Coding / Municipal government / Web development

Why the Flatiron School landed in hot water with the New York Attorney General

The Attorney General's office announced a $375,000 settlement with the school just two weeks before its acquisition by WeWork. But the company is treating it as a minor speed bump — at least publicly.

Students immersed in code at the Flatiron School. (Courtesy photo)

We recently reported that WeWork had acquired the Flatiron School. Our coverage regrettably left out a significant detail: just two weeks before WeWork’s announcement, the New York Attorney General’s office announced that it had reached a $375,000 settlement with the Flatiron School for operating without a license and making misleading employment and salary claims about its graduates.

The $375,000 settlement will fund restitution to eligible Flatiron School alums who file complaints with the Attorney General’s Office within three months of the announcement date — by mid-January, in other words.

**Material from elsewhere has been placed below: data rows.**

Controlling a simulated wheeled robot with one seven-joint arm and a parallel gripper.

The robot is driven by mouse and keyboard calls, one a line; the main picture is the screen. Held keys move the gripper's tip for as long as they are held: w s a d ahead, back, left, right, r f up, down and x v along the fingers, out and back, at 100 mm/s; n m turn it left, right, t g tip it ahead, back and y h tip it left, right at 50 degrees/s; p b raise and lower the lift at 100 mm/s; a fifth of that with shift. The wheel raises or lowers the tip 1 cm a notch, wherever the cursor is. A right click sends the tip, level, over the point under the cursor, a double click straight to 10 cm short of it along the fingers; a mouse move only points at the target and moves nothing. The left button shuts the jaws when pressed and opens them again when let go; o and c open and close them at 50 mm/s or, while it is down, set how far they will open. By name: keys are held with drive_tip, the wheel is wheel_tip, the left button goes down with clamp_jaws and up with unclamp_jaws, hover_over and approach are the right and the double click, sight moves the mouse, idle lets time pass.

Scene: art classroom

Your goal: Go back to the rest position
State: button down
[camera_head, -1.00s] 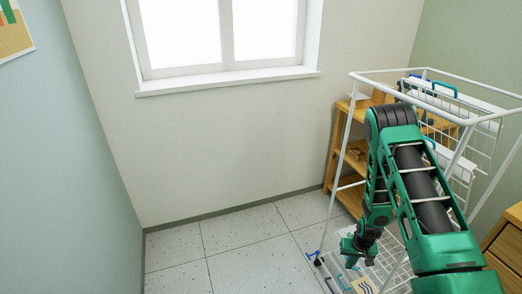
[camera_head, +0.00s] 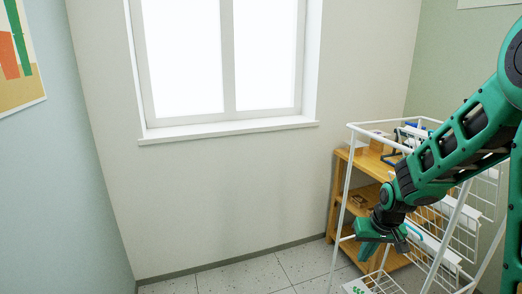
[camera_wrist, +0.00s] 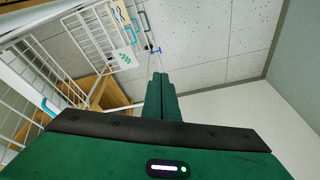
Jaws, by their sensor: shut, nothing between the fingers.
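My gripper (camera_head: 383,247) is green and black. In the head view it hangs at the end of my green arm, in front of the white wire cart. In the wrist view, my gripper's two green fingers (camera_wrist: 161,88) lie side by side, closed, with nothing between them. They point over the grey tiled floor, beside the cart's lower part.
A white wire cart (camera_head: 349,182) with several baskets stands at the right, close to my arm. A wooden shelf (camera_head: 345,208) stands behind it against the wall. A window (camera_head: 222,60) is in the back wall. The tiled floor (camera_head: 240,278) left of the cart is clear.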

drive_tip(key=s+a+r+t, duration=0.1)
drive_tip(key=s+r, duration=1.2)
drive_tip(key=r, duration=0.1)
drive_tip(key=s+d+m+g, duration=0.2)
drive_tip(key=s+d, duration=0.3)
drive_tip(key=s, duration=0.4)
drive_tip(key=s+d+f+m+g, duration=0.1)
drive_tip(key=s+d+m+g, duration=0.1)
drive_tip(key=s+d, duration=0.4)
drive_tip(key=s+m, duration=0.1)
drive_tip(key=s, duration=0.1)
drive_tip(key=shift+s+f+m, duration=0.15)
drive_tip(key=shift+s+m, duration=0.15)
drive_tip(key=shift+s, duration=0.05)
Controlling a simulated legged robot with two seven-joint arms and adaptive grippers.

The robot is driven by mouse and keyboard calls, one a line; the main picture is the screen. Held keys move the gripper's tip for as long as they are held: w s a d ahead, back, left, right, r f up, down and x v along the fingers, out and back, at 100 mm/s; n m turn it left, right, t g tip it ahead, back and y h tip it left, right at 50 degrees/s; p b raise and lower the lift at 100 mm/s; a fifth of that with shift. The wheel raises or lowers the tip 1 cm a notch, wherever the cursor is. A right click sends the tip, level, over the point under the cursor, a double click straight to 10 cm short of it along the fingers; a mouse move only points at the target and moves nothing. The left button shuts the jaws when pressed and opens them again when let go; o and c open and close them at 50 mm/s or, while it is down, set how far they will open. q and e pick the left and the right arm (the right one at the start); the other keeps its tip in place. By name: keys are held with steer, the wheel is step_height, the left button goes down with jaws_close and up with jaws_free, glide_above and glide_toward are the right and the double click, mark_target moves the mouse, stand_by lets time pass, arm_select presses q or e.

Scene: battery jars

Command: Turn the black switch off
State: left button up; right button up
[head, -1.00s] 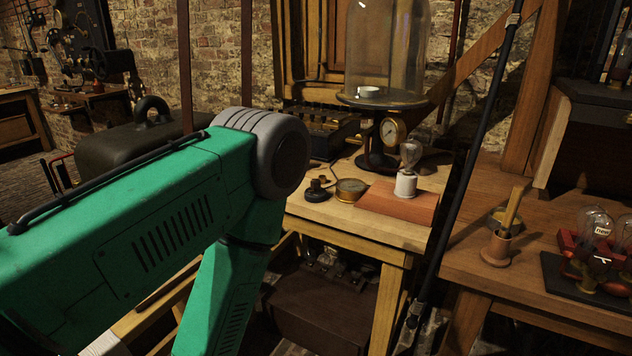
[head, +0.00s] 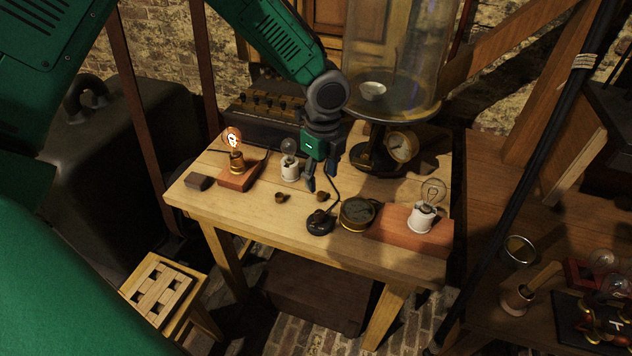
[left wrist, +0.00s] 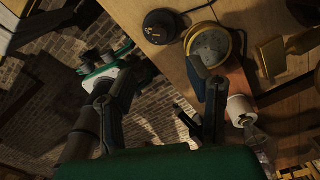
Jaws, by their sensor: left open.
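The black switch (head: 320,222) is a small round black base with a knob, near the front edge of the wooden table in the head view. It also shows at the top of the left wrist view (left wrist: 162,26). A dark cord runs from it. My right gripper does not show.
A round brass gauge (head: 357,213) stands right beside the switch. A clear bulb in a white socket (head: 424,217) sits on a red-brown block at right. A lit bulb (head: 234,140) stands at left, a small bulb (head: 290,160) behind. A glass dome stand (head: 392,95) is at the back.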

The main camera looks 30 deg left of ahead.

A spokesperson for the office told Technical.ly that it has indeed received such complaints, but could not disclose how many.

According to the Attorney General’s office, between October 2013 and September 2017, the school operated without a license from the New York Department of Education. That matter has since been rectified, a WeWork spokesperson told Technical.ly, and Flatiron is now licensed. Indeed, according to the state’s Bureau of Proprietary School Supervision database, the school received its license, which lasts for two years, on Sept. 29.

The Attorney General’s office also sanctioned the Flatiron School for what it deemed to be misleading claims regarding the employment and salary outcomes of its graduates. Here’s the specific claims with which it took issue, according to the office’s press release:

For example, between January and June 2017, Flatiron claimed that 98.5% of its students received employment less than 180 days after graduation and that Flatiron graduates had an average salary of $74,447. However, Flatiron did not disclose clearly and conspicuously that the 98.5% employment rate included not only full time salaried employees but also apprentices, contract employees and self-employed freelance workers, some who were employed for less than twelve weeks. Similarly, Flatiron failed to clearly and conspicuously disclose that its $74,447 average salary claim included full time employed graduates only, which represent only 58% of classroom graduates and 39% of online graduates.

As we previously noted, the Flatiron School’s outcomes report from July for its New York City programs included two significant caveats. Nearly half of the students represented in the report received job offers that were not for full-time positions. The average salary figure only applied to full-time employees. Though those caveats were included in the report, they weren’t highlighted in the summary found on the school’s website. That likely landed the school in hot water with the Attorney General’s Office.

Did the investigation raise a red flag during WeWork’s acquisition process? The company’s official line is no. The WeWork spokesperson provided the following statement to Technical.ly: “We’re glad this matter has been settled, and we are excited to welcome Flatiron to the WeWork family.”

In this reporter’s previous conversation with Adam Enbar, the Flatiron School’s cofounder, he noted that he first met WeWork cofounder Adam Neumann just before Christmas on an informal basis, and interest in a partnership between their respective companies developed soon thereafter. A spokesperson for the Attorney General’s Office told Technical.ly that the office’s investigation of the Flatiron School began in March. There’s a chance, then, that acquisition talks were well underway by the time it came to light.